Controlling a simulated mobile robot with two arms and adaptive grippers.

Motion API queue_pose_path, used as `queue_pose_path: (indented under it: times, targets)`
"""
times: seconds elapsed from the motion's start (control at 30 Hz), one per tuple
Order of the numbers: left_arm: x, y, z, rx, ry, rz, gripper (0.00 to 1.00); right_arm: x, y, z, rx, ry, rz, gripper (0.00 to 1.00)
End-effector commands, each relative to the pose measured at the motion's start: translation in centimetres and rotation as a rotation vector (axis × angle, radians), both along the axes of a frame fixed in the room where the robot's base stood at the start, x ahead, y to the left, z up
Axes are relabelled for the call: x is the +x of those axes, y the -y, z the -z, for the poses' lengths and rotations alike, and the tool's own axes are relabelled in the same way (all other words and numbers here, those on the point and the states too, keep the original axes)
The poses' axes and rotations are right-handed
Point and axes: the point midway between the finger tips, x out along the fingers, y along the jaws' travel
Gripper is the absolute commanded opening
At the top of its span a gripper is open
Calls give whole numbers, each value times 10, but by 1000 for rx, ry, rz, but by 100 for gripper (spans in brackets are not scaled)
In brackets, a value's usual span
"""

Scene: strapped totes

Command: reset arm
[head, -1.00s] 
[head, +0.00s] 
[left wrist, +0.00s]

:: EXERCISE DESCRIPTION ::
Set down the lines above as they stand, starting with the first line and ending with the line that contains "The poses' axes".

:: ANSWER TO THIS EXERCISE ::
Controlling a simulated mobile robot with two arms and adaptive grippers.

Motion API queue_pose_path, used as `queue_pose_path: (indented under it: times, targets)`
"""
times: seconds elapsed from the motion's start (control at 30 Hz), one per tuple
Order of the numbers: left_arm: x, y, z, rx, ry, rz, gripper (0.00 to 1.00); right_arm: x, y, z, rx, ry, rz, gripper (0.00 to 1.00)
End-effector commands, each relative to the pose measured at the motion's start: translation in centimetres and rotation as a rotation vector (axis × angle, radians), both along the axes of a frame fixed in the room where the robot's base stood at the start, x ahead, y to the left, z up
Axes are relabelled for the call: x is the +x of those axes, y the -y, z the -z, for the poses' lengths and rotations alike, and the tool's own axes are relabelled in the same way (all other words and numbers here, those on the point and the states too, keep the original axes)
The poses' axes and rotations are right-handed

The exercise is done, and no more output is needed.